*What is being asked*:
Copy out all lines in the data below containing the string "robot".

*Information provided*:
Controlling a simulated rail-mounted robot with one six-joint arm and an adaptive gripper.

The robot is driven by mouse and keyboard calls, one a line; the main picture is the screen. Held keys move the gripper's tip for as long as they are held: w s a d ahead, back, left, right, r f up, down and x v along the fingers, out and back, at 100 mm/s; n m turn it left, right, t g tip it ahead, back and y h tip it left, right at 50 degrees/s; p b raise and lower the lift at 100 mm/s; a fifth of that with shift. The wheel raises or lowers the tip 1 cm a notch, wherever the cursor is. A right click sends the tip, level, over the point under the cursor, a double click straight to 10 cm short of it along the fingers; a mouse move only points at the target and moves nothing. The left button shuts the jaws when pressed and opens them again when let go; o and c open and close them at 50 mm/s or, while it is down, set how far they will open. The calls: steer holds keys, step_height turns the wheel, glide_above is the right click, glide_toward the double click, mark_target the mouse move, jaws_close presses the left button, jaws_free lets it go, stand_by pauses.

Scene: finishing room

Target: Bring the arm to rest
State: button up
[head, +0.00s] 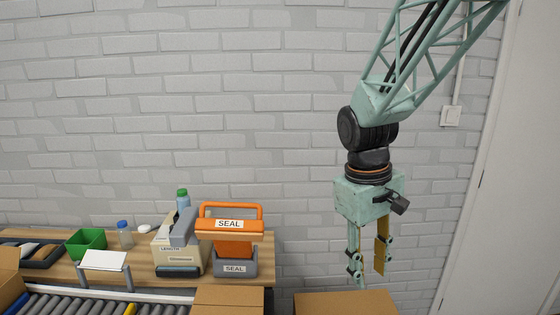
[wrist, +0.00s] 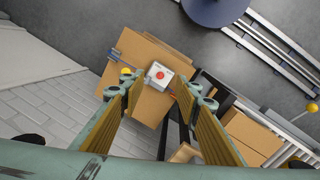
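My gripper (head: 368,264) hangs downward at the right of the head view, in front of the brick wall. Its two fingers are apart with nothing between them. A cardboard box (head: 345,303) shows below it at the bottom edge of the head view. In the wrist view the fingers of my gripper (wrist: 158,93) are spread. Between and beyond them lie a cardboard box (wrist: 150,106) and a small white box with a red button (wrist: 158,75). The gap between the fingertips and these things is hard to judge.
A wooden bench (head: 140,270) at left holds a green bin (head: 86,242), an orange SEAL device (head: 230,228) and a beige dispenser (head: 178,252). A roller conveyor (head: 90,303) runs before it. A wall switch (head: 451,116) is at right. Air around my gripper is clear.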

*Answer to the exercise*:
Controlling a simulated rail-mounted robot with one six-joint arm and an adaptive gripper.
The robot is driven by mouse and keyboard calls, one a line; the main picture is the screen. Held keys move the gripper's tip for as long as they are held: w s a d ahead, back, left, right, r f up, down and x v along the fingers, out and back, at 100 mm/s; n m turn it left, right, t g tip it ahead, back and y h tip it left, right at 50 degrees/s; p b raise and lower the lift at 100 mm/s; a fifth of that with shift. The wheel raises or lowers the tip 1 cm a notch, wherever the cursor is. A right click sends the tip, level, over the point under the cursor, a double click straight to 10 cm short of it along the fingers; a mouse move only points at the target and moves nothing. The left button shuts the jaws when pressed and opens them again when let go; o and c open and close them at 50 mm/s or, while it is down, set how far they will open. The calls: steer holds keys, step_height turns the wheel, glide_above is the right click, glide_toward the double click, mark_target the mouse move, jaws_close presses the left button, jaws_free lets it go, stand_by pauses.

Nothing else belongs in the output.